GTE Tune Up


The valve adjustment was finished on a GTE we had at the shop so I installed new gaskets and put the valve covers and associated hardware back on the engine.


I bled the brakes and found the gasket on the cap was starting to fall apart, so I made a new one from some cork gasket material. One of the biggest differences when working on Ferraris as apposed to working on other cars is the availability of parts. Other mechanics usually put an order in with their parts vendors for gaskets and seals, but often times these are not readily available for Ferraris. More often than not, the parts are not being made, so I usually just make the parts from the start!


I know I have never greased the suspension on this car since I started taking care of it, so now was a good time as any to shoot some grease in the front suspension. With modern cars and sealed suspensions, we forget that old cars need fresh grease introduced into their joints to keep things working properly. Most of the grease fittings on this car were switched over to modern “zerk” fittings, but  a couple of the original European vintage fittings were still in place. A common one is the one found on the top of the Pitman Arm joint.


We have a box of zerk fittings with various angles and thread pitches that I can exchange the old fitting to use a zerk fitting grease gun. I found modern zerk fittings are easier to use so I usually swap out the old fittings and squirt some new grease in.


After I greased this fitting, I replaced the old original grease fitting so it would look period correct.


While I was under the car greasing the front suspension, I noticed a small drip of coolant coming from the engine. Uh-Oh. There was coolant coming from the water pump weep hole.

Water pump seals are funny things. Sometimes they will leak when an engine sits for long periods of time, and clear up once the car is run for a while, but other times, a leak like this can get worse. Replacing the water pump seal can sometimes give the same results! I’ll run the car a little bit with the new coolant, and see what happens. I may be pulling the water pump in the next week or so if things don’t get better!


The other issue I need to address on this car is the driveshaft. This car was serviced many years ago at RPM in Vermont, and one modification Steve at RPM does to Vintage Ferraris is to eliminate the stock Ferrari drive shaft parts with u-joints more commonly found on modern cars. This car obviously had a vibration issue that caused RPM to do their mod, but the owner told us the vibration was still there. After driving the car and trying several combinations, I could feel reasonably confident the vibration was coming from the drive line, and probably the drive shaft.

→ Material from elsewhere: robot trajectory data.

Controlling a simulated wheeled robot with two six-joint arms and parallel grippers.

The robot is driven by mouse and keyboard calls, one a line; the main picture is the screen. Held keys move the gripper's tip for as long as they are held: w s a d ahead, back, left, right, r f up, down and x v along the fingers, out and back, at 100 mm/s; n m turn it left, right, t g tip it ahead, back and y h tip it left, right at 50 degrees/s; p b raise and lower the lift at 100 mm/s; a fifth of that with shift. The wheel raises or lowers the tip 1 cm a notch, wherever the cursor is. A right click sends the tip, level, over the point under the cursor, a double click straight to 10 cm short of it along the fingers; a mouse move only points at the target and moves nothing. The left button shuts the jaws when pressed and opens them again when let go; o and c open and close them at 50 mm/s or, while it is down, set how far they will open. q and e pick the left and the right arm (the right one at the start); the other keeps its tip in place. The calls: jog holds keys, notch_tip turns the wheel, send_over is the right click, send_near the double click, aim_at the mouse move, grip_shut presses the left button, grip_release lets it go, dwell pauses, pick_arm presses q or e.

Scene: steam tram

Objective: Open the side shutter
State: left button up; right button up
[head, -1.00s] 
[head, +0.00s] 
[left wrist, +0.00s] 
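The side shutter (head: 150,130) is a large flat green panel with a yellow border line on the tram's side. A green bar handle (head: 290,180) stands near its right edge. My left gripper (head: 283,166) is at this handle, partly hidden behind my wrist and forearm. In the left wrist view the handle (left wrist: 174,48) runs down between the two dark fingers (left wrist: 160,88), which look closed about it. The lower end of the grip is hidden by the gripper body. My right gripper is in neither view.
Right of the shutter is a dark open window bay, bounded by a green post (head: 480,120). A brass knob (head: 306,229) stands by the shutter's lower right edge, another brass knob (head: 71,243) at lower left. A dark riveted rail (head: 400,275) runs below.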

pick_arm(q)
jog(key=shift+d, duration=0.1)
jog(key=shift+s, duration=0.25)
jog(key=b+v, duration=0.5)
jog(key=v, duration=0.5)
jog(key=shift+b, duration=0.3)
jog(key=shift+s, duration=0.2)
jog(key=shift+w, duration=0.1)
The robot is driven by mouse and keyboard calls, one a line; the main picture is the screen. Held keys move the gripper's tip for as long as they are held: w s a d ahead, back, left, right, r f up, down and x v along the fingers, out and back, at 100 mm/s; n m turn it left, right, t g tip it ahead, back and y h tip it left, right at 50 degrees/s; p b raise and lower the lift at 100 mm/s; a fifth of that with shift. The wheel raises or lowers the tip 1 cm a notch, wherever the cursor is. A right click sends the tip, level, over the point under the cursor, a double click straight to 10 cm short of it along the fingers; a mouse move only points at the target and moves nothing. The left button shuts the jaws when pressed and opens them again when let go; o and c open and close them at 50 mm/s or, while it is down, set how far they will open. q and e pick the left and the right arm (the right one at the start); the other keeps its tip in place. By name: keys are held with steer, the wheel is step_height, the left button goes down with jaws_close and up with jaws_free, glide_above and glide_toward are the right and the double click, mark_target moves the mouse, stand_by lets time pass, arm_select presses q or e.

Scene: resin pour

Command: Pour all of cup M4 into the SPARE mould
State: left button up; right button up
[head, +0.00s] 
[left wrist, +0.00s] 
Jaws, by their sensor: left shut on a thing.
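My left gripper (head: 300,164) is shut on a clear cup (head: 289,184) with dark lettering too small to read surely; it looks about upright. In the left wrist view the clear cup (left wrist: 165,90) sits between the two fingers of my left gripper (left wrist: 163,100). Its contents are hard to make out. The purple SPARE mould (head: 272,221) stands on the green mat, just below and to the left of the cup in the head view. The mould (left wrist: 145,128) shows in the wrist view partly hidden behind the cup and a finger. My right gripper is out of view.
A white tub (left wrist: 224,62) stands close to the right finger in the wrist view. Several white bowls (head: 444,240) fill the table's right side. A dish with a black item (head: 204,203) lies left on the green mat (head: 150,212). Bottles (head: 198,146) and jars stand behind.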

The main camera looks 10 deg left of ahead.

RPM’s modifications are pretty extensive, and returning the drive shaft to stock will require us finding another drive shaft. Steve’s modification eliminates the big rubber doughnut and a spherical socket the locates the drive shaft to the transmission. We’ve have similar problems with driveshaft imbalance and luckily found solutions to the problem without major modifications. There’s no right way to this solution, just different approaches to a problem that can plague certain cars.


The first thing we’ll try is to have the shaft re-balanced, to see if it can be fixed without returning the set up to stock, but if that doesn’t work, we’ll have to do some searching for a stock driveshaft!